> Short task: Copy out the listing that follows, exact in every word, and skip the images.

☆ ☆ ☆ ☆ ☆

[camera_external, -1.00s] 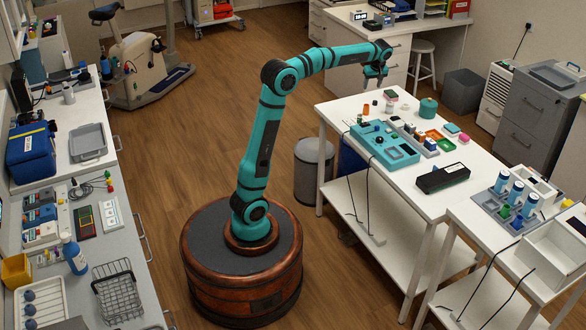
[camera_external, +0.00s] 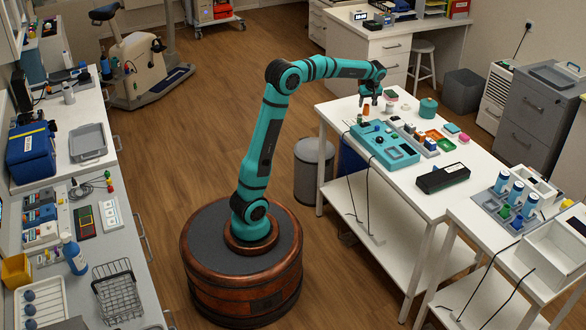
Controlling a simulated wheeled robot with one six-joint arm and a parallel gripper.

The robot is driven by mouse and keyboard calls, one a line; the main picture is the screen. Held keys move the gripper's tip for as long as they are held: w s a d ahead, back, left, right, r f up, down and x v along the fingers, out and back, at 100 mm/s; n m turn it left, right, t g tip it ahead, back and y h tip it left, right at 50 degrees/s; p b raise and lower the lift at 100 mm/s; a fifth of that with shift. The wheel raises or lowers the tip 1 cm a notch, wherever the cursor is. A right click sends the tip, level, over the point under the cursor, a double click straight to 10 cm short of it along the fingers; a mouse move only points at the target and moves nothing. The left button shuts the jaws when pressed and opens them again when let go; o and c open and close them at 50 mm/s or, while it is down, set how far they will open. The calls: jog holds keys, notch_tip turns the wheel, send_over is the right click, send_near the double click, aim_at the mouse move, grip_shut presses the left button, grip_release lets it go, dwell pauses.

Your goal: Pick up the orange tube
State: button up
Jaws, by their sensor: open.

☆ ☆ ☆ ☆ ☆

> Solution to the problem:
[camera_external, -1.00s] 
[camera_external, +0.00s] 
Controlling a simulated wheeled robot with one six-joint arm and a parallel gripper.

The robot is driven by mouse and keyboard calls, one a line; the main picture is the screen. Held keys move the gripper's tip for as long as they are held: w s a d ahead, back, left, right, r f up, down and x v along the fingers, out and back, at 100 mm/s; n m turn it left, right, t g tip it ahead, back and y h tip it left, right at 50 degrees/s; p b raise and lower the lift at 100 mm/s; a fifth of that with shift. The wheel raises or lowers the tip 1 cm a notch, wherever the cursor is. A right click sends the tip, level, over the point under the cursor, a double click straight to 10 cm short of it along the fingers; a mouse move only points at the target and moves nothing. The left button shuts the jaws when pressed and opens them again when let go; o and c open and close them at 50 mm/s or, while it is down, set how far they will open. The calls: jog holds keys, notch_tip turns the wheel, send_over is the right click, send_near the double click, aim_at the mouse move, grip_shut presses the left button, grip_release lets it go, dwell pauses.

Your goal: Pick up the orange tube
State: button up
Jaws, by their sensor: open.

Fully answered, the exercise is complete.